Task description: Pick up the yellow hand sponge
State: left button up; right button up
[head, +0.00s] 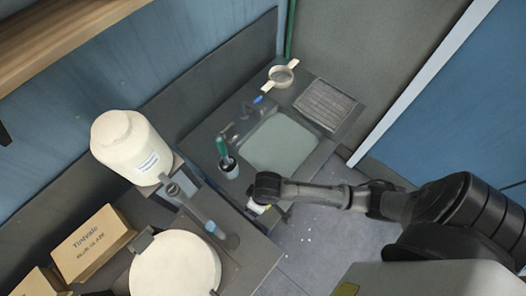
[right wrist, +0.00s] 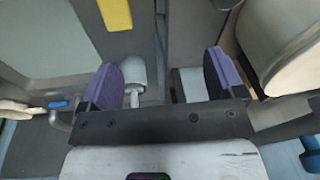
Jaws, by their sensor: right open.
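The yellow hand sponge (right wrist: 116,14) shows as a flat yellow block at the top of the right wrist view, partly cut off by the frame edge. It lies beyond the fingers and apart from them, beside the grey sink basin. My right gripper (right wrist: 162,80) has purple finger pads spread wide with no sponge between them. In the head view my right gripper (head: 260,207) is over the counter edge, just in front of the sink. The wrist hides much of it, and I cannot make out the sponge there. My left gripper is not in view.
The sink basin (head: 279,144) has a ribbed drainer (head: 325,104) and a strainer (head: 281,76) behind it. A cup (head: 229,168) with a green-handled brush stands left of the gripper. A white canister (head: 130,146), cardboard box (head: 92,244) and round white lid (head: 176,268) crowd the left.

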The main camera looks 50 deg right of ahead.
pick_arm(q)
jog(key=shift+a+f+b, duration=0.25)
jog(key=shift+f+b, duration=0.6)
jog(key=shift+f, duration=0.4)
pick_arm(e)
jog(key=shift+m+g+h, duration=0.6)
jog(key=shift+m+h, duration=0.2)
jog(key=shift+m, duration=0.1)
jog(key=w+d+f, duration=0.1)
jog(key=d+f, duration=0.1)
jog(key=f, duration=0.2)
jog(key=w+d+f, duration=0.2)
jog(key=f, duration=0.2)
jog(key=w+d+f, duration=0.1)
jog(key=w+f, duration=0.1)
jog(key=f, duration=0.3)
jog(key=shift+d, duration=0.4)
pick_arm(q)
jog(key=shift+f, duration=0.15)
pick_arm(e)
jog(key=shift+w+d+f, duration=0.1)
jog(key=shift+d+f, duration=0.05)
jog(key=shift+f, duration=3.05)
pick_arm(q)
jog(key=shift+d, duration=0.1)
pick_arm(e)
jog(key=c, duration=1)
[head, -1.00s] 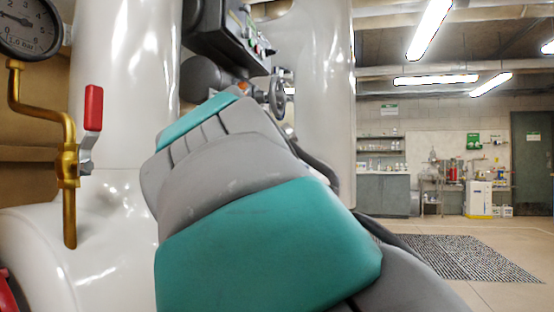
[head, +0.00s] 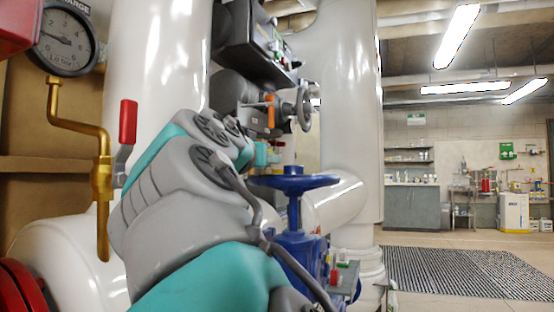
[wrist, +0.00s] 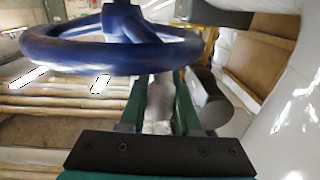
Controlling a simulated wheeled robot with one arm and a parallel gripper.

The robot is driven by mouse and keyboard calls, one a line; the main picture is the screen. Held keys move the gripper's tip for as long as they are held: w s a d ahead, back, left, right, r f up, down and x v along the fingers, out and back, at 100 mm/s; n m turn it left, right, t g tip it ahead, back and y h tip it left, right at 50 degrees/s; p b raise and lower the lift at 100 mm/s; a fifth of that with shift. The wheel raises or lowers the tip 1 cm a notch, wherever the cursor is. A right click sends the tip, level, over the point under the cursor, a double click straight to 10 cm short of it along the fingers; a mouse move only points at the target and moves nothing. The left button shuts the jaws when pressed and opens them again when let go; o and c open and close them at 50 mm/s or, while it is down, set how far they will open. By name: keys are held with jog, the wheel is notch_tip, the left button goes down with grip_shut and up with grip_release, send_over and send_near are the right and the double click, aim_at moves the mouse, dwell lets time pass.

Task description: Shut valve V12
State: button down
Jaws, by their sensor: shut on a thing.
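A blue handwheel (head: 293,182) on a blue valve body (head: 298,245) stands right of my forearm in the head view. In the wrist view its thick blue rim (wrist: 70,52) and a spoke fill the top. My gripper (wrist: 158,80) has its two green fingers reaching up to the rim, shut on the wheel with a gap between them. The exact contact is hidden behind the rim. My arm hides most of the gripper in the head view. I can read no V12 tag on the valve.
A red-handled lever valve (head: 128,122) and a pressure gauge (head: 68,42) are at left. A grey handwheel (head: 304,108) sits behind the blue one. Large white pipes (head: 345,90) stand close by. Open floor with a dark mat (head: 450,270) lies at right.

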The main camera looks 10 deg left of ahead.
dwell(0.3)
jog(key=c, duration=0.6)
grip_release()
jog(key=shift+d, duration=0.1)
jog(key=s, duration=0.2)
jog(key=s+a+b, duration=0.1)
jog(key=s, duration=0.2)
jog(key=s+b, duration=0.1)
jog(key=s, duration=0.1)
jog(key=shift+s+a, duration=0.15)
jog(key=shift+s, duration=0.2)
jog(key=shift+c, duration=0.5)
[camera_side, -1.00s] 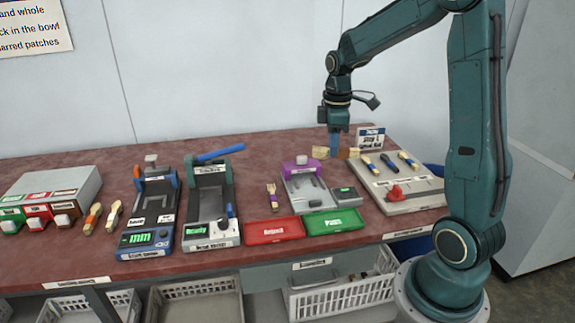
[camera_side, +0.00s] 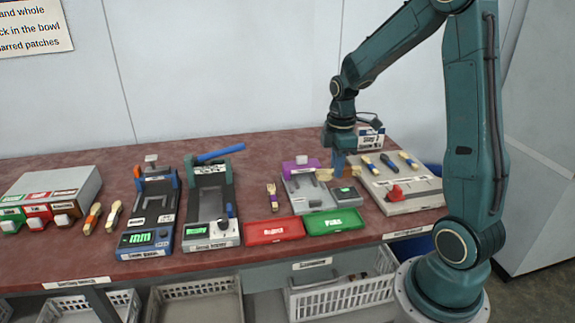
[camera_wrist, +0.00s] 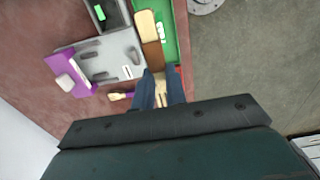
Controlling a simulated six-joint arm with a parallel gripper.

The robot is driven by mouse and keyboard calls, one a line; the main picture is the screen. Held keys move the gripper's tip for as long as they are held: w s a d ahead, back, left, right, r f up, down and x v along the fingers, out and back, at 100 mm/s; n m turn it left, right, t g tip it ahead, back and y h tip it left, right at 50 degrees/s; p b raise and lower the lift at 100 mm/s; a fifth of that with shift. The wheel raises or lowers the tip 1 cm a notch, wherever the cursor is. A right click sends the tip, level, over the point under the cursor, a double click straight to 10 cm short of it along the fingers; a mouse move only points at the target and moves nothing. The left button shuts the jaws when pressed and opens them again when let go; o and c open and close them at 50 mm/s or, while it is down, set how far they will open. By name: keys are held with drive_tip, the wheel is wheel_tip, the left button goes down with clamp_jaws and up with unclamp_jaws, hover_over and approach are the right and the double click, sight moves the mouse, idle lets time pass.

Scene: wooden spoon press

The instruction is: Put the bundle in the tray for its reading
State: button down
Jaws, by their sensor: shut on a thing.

> _What is required_
Give exactly the lines from the one with "The instruction is: Put" to the end of the entries, nothing before them.

> _Response to this exercise_
The instruction is: Put the bundle in the tray for its reading
State: button down
Jaws, by their sensor: shut on a thing.

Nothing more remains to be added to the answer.